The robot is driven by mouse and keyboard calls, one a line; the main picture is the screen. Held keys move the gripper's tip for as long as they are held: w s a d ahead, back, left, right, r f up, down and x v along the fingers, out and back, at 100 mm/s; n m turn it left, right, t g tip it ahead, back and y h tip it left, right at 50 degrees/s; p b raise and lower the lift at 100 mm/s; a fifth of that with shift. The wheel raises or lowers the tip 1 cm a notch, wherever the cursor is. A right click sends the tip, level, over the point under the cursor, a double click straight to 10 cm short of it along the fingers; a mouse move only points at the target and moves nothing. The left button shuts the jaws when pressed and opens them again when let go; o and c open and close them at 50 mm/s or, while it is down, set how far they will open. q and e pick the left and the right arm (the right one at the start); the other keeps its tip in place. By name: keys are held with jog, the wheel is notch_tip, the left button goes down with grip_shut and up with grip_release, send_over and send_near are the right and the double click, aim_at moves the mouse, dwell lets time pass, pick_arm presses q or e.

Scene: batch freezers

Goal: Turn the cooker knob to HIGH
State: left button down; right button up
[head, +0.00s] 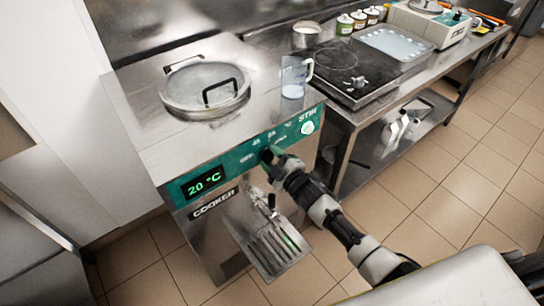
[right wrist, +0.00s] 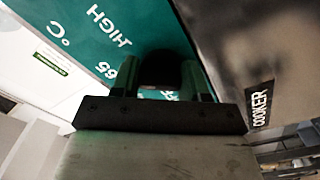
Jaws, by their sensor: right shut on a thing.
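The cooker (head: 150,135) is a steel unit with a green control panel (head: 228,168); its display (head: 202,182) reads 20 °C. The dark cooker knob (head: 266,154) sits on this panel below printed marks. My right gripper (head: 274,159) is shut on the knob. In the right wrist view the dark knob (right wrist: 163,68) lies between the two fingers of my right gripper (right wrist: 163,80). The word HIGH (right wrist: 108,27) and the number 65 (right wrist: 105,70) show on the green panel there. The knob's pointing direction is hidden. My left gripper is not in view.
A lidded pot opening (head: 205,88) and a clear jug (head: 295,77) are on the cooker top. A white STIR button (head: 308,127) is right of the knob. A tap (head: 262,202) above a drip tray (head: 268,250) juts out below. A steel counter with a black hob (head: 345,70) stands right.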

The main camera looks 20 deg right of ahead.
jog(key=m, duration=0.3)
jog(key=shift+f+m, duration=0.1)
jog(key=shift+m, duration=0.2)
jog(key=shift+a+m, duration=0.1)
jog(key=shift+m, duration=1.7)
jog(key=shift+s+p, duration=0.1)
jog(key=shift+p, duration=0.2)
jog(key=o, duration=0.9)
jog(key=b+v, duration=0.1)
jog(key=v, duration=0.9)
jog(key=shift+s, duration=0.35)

◇ ◇ ◇

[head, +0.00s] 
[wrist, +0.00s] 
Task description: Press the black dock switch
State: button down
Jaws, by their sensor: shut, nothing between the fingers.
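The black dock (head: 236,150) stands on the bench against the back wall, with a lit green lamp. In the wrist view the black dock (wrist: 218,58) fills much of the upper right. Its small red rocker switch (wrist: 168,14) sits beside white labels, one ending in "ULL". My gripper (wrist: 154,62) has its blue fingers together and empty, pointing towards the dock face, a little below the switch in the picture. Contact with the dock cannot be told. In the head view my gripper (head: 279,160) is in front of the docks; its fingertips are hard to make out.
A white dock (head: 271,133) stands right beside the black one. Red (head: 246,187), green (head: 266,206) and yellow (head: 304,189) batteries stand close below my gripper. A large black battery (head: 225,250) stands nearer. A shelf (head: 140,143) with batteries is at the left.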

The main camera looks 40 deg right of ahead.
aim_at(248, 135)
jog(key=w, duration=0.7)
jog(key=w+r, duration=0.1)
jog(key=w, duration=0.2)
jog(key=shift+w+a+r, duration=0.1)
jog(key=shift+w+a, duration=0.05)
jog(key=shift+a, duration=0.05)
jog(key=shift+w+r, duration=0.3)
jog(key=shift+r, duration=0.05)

◇ ◇ ◇

> [Goal of the exercise]: Scan the material and collect every line that contains "State".

> [Output]:
State: left button down; right button up
State: button down

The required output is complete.